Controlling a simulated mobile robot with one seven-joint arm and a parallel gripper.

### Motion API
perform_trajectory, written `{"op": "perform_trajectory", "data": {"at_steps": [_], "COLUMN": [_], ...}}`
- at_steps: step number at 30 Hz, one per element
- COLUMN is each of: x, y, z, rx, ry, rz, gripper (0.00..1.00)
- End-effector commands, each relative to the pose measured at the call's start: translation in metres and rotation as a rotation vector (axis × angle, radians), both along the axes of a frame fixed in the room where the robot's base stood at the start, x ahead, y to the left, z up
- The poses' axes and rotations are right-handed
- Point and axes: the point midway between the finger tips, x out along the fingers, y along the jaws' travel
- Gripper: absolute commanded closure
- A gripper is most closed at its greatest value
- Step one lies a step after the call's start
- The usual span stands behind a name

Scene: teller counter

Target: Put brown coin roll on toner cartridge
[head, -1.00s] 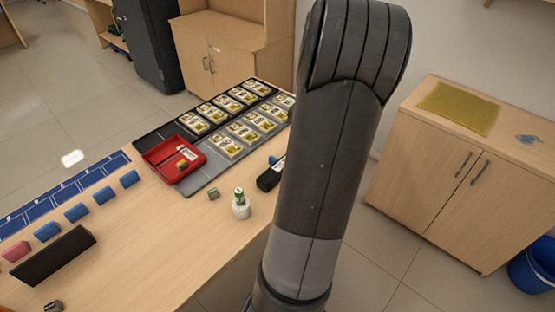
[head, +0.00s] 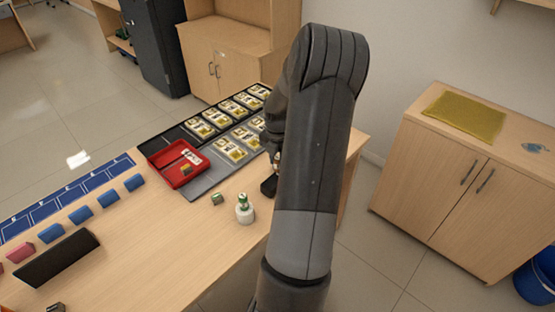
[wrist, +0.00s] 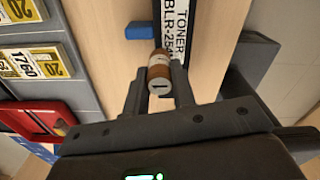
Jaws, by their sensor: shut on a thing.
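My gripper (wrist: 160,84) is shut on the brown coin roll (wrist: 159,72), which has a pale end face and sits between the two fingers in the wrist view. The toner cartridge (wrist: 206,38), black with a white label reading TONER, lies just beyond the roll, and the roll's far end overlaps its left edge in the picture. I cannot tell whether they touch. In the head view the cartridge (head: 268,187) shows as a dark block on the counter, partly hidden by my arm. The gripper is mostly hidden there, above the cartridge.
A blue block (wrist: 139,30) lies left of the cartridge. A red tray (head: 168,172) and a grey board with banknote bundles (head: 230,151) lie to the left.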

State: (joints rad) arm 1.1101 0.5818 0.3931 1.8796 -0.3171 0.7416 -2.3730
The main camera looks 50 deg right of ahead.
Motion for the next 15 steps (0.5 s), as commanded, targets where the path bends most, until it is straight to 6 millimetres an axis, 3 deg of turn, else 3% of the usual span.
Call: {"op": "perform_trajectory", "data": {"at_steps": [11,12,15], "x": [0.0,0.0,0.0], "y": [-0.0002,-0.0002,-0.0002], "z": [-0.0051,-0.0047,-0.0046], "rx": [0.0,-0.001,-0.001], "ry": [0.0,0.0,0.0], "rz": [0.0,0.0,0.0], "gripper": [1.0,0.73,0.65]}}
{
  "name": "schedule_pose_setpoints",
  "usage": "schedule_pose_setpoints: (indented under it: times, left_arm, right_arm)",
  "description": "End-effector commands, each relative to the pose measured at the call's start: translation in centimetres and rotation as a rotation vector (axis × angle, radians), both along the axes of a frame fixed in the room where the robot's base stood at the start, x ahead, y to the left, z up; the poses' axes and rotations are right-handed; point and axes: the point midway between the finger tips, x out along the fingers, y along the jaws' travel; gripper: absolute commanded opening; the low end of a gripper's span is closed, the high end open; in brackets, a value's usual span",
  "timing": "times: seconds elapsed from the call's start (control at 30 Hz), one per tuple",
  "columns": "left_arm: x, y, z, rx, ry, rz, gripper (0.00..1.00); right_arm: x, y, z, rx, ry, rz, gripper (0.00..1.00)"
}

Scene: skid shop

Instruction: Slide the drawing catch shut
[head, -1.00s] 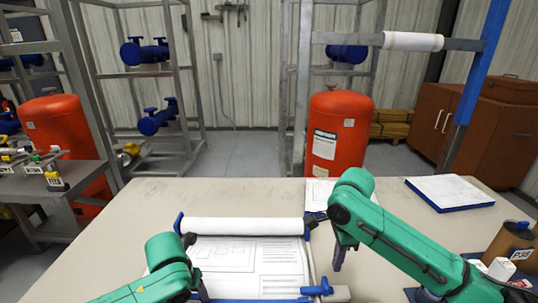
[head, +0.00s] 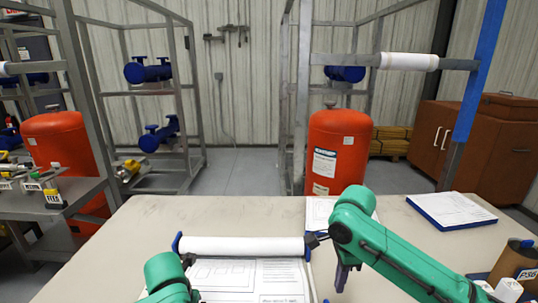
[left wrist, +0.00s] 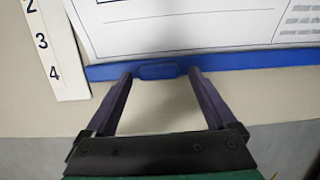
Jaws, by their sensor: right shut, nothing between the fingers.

┄┄┄┄┄┄

Task instructions: Starting at the line that contains "- at_steps: step" and stopping after the line that contains "[wrist, +0.00s]", copy every line exactly. Leave any pictures behind.

Written solution:
- at_steps: step number at 30 Hz, one per element
- COLUMN is each of: x, y, z, rx, ry, rz, gripper (0.00..1.00)
- End-effector commands, each relative to the pose measured at the call's start: translation in metres and rotation as a rotation vector (axis × angle, radians), both along the axes of a frame fixed in the room where the robot's base stood at the start, x ahead, y to the left, z up
- The poses' axes and rotations are right-handed
- Point and axes: the point midway between the finger tips, x out along the fingers, y along the jaws' travel
- Gripper: absolute commanded closure
- A gripper is most closed at its greatest value
- Step one lies a step after the call's start
- The usual span stands behind a name

Scene: teller counter

Target: Put brown coin roll on toner cartridge
[head, -1.00s] 
[head, +0.00s] 
[wrist, +0.00s] 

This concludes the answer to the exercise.